— start Available data —

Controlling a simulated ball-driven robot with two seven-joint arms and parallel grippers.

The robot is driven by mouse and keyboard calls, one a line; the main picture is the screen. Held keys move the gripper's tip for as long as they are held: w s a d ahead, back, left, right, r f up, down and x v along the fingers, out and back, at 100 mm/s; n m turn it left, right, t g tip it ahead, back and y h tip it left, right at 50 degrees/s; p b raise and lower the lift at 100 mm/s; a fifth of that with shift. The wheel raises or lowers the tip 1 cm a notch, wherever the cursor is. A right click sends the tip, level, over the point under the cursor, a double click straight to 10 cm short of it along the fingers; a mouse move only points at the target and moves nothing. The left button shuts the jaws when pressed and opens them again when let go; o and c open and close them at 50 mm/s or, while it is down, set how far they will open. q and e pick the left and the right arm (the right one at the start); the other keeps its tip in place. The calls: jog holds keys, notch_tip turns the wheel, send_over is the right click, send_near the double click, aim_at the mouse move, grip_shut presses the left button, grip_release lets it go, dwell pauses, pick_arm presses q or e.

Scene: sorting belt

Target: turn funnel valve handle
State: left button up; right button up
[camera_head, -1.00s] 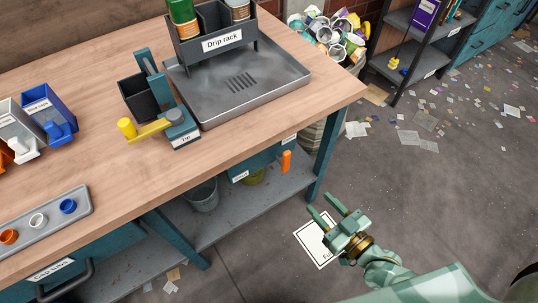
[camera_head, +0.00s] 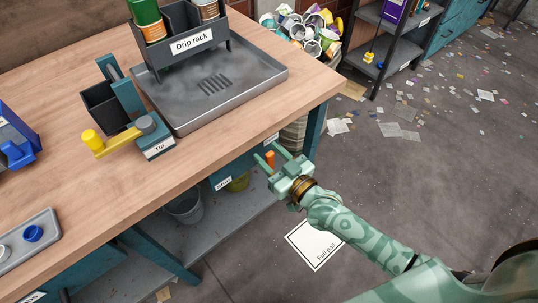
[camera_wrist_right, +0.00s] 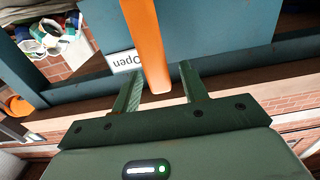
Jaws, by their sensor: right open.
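The orange valve handle (camera_head: 270,159) hangs at the front of the teal housing under the workbench edge, mostly hidden behind my right gripper in the head view. In the right wrist view the handle (camera_wrist_right: 148,45) is a long orange bar whose end reaches between the fingers, closer to the left one. My right gripper (camera_head: 268,153) is open, with a finger on either side of the handle; I see no clear contact. An "Open" label (camera_wrist_right: 124,60) sits beside the handle, upside down in the wrist view. My left gripper is out of view.
The workbench top (camera_head: 110,200) lies just above the gripper. On it stand a yellow lever (camera_head: 93,142) marked Tip and a drip rack tray (camera_head: 260,82). A lower shelf (camera_head: 225,222) holds a bucket (camera_head: 184,207). The floor in front is open, with a "Full pail" mat (camera_head: 314,247).

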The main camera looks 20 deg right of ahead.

— end Available data —

**What is required**: Reproduce the material above in full, exactly, with no images.

**Problem solution**:
Controlling a simulated ball-driven robot with two seven-joint arms and parallel grippers.

The robot is driven by mouse and keyboard calls, one a line; the main picture is the screen. Held keys move the gripper's tip for as long as they are held: w s a d ahead, back, left, right, r f up, down and x v along the fingers, out and back, at 100 mm/s; n m turn it left, right, t g tip it ahead, back and y h tip it left, right at 50 degrees/s; p b raise and lower the lift at 100 mm/s; a fifth of that with shift. The wheel raises or lowers the tip 1 cm a notch, wherever the cursor is. A right click sends the tip, level, over the point under the cursor, a double click straight to 10 cm short of it along the fingers; a mouse move only points at the target and moves nothing. The left button shuts the jaws when pressed and opens them again when let go; o and c open and close them at 50 mm/s or, while it is down, set how far they will open. q and e pick the left and the right arm (the right one at the start); the other keeps its tip in place. The calls: jog holds keys, notch_tip turns the wheel, send_over is the right click, send_near the double click, aim_at the mouse move, grip_shut presses the left button, grip_release lets it go, dwell pauses, pick_arm presses q or e.

Scene: sorting belt

Target: turn funnel valve handle
State: left button up; right button up
[camera_head, -1.00s] 
[camera_head, +0.00s] 
[camera_wrist_right, +0.00s] 
Jaws, by their sensor: right open.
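The orange valve handle (camera_head: 270,159) hangs at the front of the teal housing under the workbench edge, mostly hidden behind my right gripper in the head view. In the right wrist view the handle (camera_wrist_right: 148,45) is a long orange bar whose end reaches between the fingers, closer to the left one. My right gripper (camera_head: 268,153) is open, with a finger on either side of the handle; I see no clear contact. An "Open" label (camera_wrist_right: 124,60) sits beside the handle, upside down in the wrist view. My left gripper is out of view.
The workbench top (camera_head: 110,200) lies just above the gripper. On it stand a yellow lever (camera_head: 93,142) marked Tip and a drip rack tray (camera_head: 260,82). A lower shelf (camera_head: 225,222) holds a bucket (camera_head: 184,207). The floor in front is open, with a "Full pail" mat (camera_head: 314,247).

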The main camera looks 20 deg right of ahead.

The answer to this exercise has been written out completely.